*Exercise brief*
Give the number of lines that include the word "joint", and nothing else.

*Data provided*
---
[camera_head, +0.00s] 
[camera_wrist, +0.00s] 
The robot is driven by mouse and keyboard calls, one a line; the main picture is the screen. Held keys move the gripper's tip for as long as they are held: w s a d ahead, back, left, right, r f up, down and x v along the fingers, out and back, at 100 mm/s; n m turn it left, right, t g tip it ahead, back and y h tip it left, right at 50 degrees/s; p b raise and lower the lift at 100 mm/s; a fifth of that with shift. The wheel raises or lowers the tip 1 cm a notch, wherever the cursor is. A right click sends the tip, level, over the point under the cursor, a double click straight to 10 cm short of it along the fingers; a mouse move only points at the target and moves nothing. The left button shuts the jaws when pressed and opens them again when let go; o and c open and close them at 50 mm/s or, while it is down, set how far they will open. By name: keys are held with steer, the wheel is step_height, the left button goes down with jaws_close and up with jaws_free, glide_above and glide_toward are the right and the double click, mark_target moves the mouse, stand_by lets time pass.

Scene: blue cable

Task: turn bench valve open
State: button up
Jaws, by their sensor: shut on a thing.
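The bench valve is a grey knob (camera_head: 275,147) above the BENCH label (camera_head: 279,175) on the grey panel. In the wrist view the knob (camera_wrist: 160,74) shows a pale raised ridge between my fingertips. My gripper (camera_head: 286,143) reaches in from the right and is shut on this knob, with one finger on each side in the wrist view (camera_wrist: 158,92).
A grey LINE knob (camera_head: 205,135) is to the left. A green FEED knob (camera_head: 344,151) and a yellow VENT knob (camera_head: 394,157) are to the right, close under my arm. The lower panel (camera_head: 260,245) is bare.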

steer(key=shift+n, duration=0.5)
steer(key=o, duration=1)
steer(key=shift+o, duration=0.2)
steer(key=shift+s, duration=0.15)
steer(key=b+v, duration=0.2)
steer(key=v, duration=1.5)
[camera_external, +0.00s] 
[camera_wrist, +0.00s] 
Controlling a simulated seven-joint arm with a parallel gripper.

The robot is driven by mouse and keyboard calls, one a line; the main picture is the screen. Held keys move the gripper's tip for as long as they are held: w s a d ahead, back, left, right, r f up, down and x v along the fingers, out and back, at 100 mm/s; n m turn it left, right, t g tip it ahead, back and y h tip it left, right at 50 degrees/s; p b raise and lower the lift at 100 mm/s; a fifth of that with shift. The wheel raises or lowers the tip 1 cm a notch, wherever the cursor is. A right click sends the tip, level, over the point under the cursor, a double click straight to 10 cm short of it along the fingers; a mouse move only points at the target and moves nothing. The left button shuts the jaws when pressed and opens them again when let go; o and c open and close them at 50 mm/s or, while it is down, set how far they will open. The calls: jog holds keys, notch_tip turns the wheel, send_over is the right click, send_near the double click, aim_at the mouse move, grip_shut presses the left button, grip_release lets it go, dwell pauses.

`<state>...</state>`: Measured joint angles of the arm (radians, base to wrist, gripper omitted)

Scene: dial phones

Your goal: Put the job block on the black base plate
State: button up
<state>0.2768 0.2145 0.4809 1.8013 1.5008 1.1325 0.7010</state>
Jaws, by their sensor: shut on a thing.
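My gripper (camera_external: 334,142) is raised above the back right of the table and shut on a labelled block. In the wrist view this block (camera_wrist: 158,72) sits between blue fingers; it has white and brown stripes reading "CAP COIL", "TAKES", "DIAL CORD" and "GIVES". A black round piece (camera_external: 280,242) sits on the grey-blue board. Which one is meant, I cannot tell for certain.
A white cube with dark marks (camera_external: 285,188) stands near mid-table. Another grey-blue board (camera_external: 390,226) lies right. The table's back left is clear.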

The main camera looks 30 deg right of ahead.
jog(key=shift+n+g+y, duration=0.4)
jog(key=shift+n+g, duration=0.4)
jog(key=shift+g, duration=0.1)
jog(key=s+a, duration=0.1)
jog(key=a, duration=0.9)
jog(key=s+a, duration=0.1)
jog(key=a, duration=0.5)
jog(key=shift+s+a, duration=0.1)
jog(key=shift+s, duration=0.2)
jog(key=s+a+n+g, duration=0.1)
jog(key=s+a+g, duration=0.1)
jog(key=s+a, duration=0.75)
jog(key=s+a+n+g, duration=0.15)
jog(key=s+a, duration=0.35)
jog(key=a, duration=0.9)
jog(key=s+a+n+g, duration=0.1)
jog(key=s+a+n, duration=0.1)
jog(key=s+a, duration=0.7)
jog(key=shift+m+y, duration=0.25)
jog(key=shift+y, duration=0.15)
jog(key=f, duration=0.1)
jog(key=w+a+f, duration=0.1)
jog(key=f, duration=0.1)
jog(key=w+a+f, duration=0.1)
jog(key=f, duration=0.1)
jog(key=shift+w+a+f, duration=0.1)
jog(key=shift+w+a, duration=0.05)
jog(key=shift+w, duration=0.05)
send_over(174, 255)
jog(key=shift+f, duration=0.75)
---
*Solved problem*
2